Records of robot episodes →
BEGIN

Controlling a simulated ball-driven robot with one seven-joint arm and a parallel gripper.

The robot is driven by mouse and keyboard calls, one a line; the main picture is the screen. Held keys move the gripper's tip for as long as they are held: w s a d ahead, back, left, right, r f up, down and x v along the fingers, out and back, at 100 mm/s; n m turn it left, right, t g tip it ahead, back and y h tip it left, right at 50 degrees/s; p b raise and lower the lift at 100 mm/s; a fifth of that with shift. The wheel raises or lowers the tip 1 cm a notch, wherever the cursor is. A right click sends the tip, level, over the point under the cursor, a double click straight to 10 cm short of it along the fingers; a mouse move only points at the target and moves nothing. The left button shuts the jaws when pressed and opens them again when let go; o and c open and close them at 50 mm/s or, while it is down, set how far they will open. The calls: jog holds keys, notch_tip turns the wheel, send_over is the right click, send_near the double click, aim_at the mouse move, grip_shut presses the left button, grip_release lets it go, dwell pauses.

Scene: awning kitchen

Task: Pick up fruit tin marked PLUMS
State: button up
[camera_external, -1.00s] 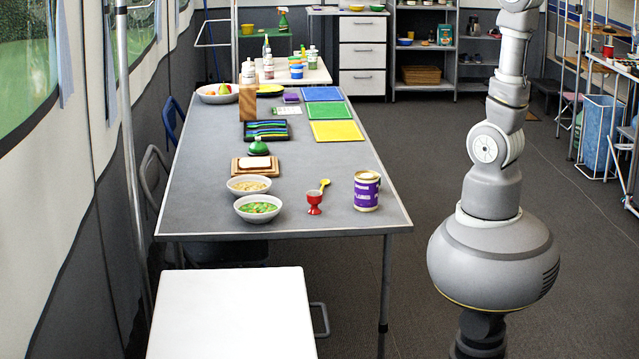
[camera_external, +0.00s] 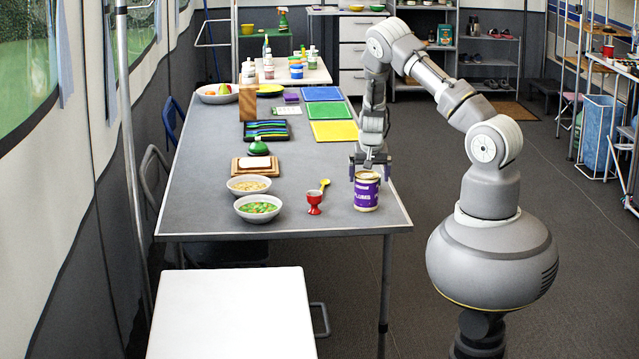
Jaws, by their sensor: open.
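The fruit tin (camera_external: 366,193) stands upright near the front right corner of the grey table. It has a purple label with white lettering, partly legible as PLUMS, and a pale gold lid. My gripper (camera_external: 369,173) is directly above the tin, pointing down, with its fingers apart. The fingertips are at about the height of the tin's lid, one to each side in the picture. I cannot tell whether they touch the tin. Nothing is held.
A red egg cup (camera_external: 314,202) and a yellow spoon (camera_external: 321,186) are left of the tin. The grey table (camera_external: 310,222) is bare behind the tin, up to the yellow mat (camera_external: 336,131).

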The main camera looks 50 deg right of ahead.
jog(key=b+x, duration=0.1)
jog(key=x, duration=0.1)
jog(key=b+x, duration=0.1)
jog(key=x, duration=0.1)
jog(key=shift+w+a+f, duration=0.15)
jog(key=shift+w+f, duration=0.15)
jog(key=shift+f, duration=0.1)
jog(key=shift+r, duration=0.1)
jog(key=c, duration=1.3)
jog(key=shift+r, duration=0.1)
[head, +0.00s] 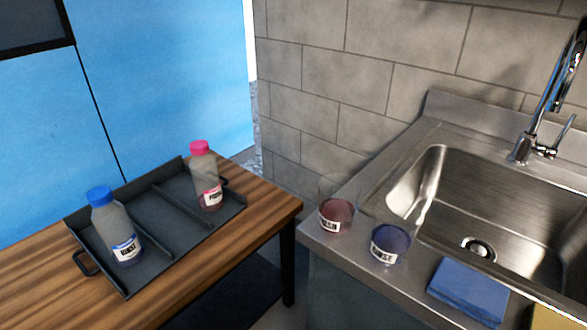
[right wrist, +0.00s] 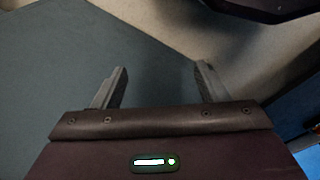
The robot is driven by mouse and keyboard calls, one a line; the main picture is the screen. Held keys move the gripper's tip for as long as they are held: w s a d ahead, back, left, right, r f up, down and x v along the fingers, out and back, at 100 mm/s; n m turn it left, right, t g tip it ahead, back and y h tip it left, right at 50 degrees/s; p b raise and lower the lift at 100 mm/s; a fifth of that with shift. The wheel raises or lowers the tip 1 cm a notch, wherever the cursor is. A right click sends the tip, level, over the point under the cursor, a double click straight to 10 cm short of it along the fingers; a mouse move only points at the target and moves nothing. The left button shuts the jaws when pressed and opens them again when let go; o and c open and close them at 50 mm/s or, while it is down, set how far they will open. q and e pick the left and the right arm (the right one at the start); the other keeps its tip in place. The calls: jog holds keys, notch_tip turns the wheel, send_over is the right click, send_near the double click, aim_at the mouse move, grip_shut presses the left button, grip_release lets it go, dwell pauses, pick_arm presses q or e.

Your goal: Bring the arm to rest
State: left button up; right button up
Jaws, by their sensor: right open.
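My right gripper (right wrist: 162,82) shows in the right wrist view with its two fingers apart and nothing between them. Behind the fingers are a plain dark grey-green surface and a lighter floor-like area. Neither gripper shows in the head view, so I cannot see where the right one is relative to the table or sink. My left gripper is in neither view.
A wooden table (head: 268,212) bears a divided black tray (head: 160,243) with a blue-capped bottle (head: 113,228) and a pink-capped bottle (head: 205,178). By the steel sink (head: 470,190) stand a reddish cup (head: 336,216), a blue cup (head: 390,243) and a folded blue cloth (head: 467,292).

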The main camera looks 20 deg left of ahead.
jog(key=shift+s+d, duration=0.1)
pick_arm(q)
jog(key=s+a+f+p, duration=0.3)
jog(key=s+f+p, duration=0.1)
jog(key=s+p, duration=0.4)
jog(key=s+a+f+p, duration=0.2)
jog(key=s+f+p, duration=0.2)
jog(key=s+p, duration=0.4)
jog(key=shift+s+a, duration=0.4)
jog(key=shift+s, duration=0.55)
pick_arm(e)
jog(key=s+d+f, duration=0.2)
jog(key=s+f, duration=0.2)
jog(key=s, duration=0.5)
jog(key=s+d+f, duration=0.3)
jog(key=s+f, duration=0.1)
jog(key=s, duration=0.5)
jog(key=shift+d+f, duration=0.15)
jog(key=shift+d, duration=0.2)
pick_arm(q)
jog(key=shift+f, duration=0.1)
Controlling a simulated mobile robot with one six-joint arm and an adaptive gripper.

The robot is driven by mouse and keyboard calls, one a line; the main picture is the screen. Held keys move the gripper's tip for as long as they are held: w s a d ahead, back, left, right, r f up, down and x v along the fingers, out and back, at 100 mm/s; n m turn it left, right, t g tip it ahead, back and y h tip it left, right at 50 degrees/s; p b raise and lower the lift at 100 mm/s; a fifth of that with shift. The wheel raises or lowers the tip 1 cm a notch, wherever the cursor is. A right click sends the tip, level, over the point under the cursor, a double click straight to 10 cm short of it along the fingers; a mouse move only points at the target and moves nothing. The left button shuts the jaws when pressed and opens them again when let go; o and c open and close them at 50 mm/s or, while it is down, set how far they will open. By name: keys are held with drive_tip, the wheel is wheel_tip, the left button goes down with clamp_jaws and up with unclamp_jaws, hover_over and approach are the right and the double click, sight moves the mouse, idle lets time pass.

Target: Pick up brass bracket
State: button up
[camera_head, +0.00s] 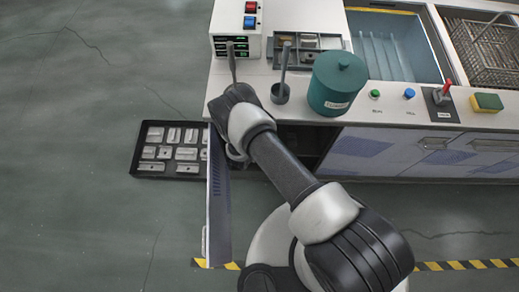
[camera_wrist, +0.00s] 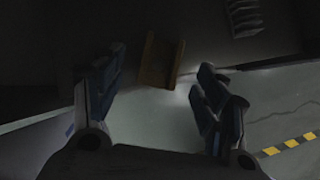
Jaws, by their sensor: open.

END

Exercise description →
Drop the pictures and reproduce the rest of the entries above exactly.

Solution for this task →
Controlling a simulated ball-driven robot with one seven-joint arm and a parallel gripper.

The robot is driven by mouse and keyboard calls, one a line; the main picture is the screen. Held keys move the gripper's tip for as long as they are held: w s a d ahead, back, left, right, r f up, down and x v along the fingers, out and back, at 100 mm/s; n m turn it left, right, t g tip it ahead, back and y h tip it left, right at 50 degrees/s; p b raise and lower the lift at 100 mm/s; a fifth of that with shift. The wheel raises or lowers the tip 1 cm a notch, wherever the cursor is. A right click sends the tip, level, over the point under the cursor, a double click straight to 10 cm short of it along the fingers; a mouse move only points at the target and moves nothing. The left button shuts the jaws when pressed and opens them again when let go; o and c open and close them at 50 mm/s or, while it is down, set how far they will open. The calls: jog holds keys, notch_tip turns the wheel, send_over is the right click, send_near the double click, aim_at the mouse move, grip_shut presses the left button, grip_release lets it go, dwell pauses.

Scene: awning kitchen

Task: Pick up fruit tin marked PLUMS
State: button up
[camera_external, -1.00s] 
[camera_external, +0.00s] 
Jaws, by their sensor: open.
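The fruit tin (camera_external: 366,193) stands upright near the front right corner of the grey table. It has a purple label with white lettering, partly legible as PLUMS, and a pale gold lid. My gripper (camera_external: 369,173) is directly above the tin, pointing down, with its fingers apart. The fingertips are at about the height of the tin's lid, one to each side in the picture. I cannot tell whether they touch the tin. Nothing is held.
A red egg cup (camera_external: 314,202) and a yellow spoon (camera_external: 321,186) are left of the tin. The grey table (camera_external: 310,222) is bare behind the tin, up to the yellow mat (camera_external: 336,131).

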The main camera looks 50 deg right of ahead.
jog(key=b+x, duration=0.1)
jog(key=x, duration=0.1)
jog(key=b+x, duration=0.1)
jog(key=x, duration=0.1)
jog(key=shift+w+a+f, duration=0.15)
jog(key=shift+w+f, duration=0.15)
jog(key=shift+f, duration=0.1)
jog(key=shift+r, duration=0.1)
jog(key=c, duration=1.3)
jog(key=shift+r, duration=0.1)
[head, +0.00s] 
[right wrist, +0.00s] 
The robot is driven by mouse and keyboard calls, one a line; the main picture is the screen. Held keys move the gripper's tip for as long as they are held: w s a d ahead, back, left, right, r f up, down and x v along the fingers, out and back, at 100 mm/s; n m turn it left, right, t g tip it ahead, back and y h tip it left, right at 50 degrees/s; p b raise and lower the lift at 100 mm/s; a fifth of that with shift. The wheel raises or lowers the tip 1 cm a notch, wherever the cursor is. A right click sends the tip, level, over the point under the cursor, a double click straight to 10 cm short of it along the fingers; a mouse move only points at the target and moves nothing. The left button shuts the jaws when pressed and opens them again when let go; o and c open and close them at 50 mm/s or, while it is down, set how far they will open. q and e pick the left and the right arm (the right one at the start); the other keeps its tip in place. The calls: jog holds keys, notch_tip turns the wheel, send_over is the right click, send_near the double click, aim_at the mouse move, grip_shut presses the left button, grip_release lets it go, dwell pauses, pick_arm presses q or e.

Your goal: Bring the arm to rest
State: left button up; right button up
Jaws, by their sensor: right open.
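My right gripper (right wrist: 162,82) shows in the right wrist view with its two fingers apart and nothing between them. Behind the fingers are a plain dark grey-green surface and a lighter floor-like area. Neither gripper shows in the head view, so I cannot see where the right one is relative to the table or sink. My left gripper is in neither view.
A wooden table (head: 268,212) bears a divided black tray (head: 160,243) with a blue-capped bottle (head: 113,228) and a pink-capped bottle (head: 205,178). By the steel sink (head: 470,190) stand a reddish cup (head: 336,216), a blue cup (head: 390,243) and a folded blue cloth (head: 467,292).

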The main camera looks 20 deg left of ahead.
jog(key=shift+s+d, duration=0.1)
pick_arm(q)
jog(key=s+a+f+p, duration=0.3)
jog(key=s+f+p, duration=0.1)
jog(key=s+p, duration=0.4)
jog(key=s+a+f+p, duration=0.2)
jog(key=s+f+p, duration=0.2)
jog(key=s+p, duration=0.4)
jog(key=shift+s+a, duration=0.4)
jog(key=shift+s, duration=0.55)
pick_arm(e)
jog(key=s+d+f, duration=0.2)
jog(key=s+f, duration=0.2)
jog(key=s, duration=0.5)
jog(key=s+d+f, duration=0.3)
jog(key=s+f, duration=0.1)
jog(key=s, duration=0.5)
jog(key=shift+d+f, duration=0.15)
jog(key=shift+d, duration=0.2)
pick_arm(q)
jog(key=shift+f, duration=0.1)
Controlling a simulated mobile robot with one six-joint arm and an adaptive gripper.

The robot is driven by mouse and keyboard calls, one a line; the main picture is the screen. Held keys move the gripper's tip for as long as they are held: w s a d ahead, back, left, right, r f up, down and x v along the fingers, out and back, at 100 mm/s; n m turn it left, right, t g tip it ahead, back and y h tip it left, right at 50 degrees/s; p b raise and lower the lift at 100 mm/s; a fifth of that with shift. The wheel raises or lowers the tip 1 cm a notch, wherever the cursor is. A right click sends the tip, level, over the point under the cursor, a double click straight to 10 cm short of it along the fingers; a mouse move only points at the target and moves nothing. The left button shuts the jaws when pressed and opens them again when let go; o and c open and close them at 50 mm/s or, while it is down, set how far they will open. By name: keys are held with drive_tip, the wheel is wheel_tip, the left button goes down with clamp_jaws and up with unclamp_jaws, hover_over and approach are the right and the double click, sight moves the mouse, idle lets time pass.

Target: Pick up brass bracket
State: button up
[camera_head, +0.00s] 
[camera_wrist, +0.00s] 
Jaws, by their sensor: open.

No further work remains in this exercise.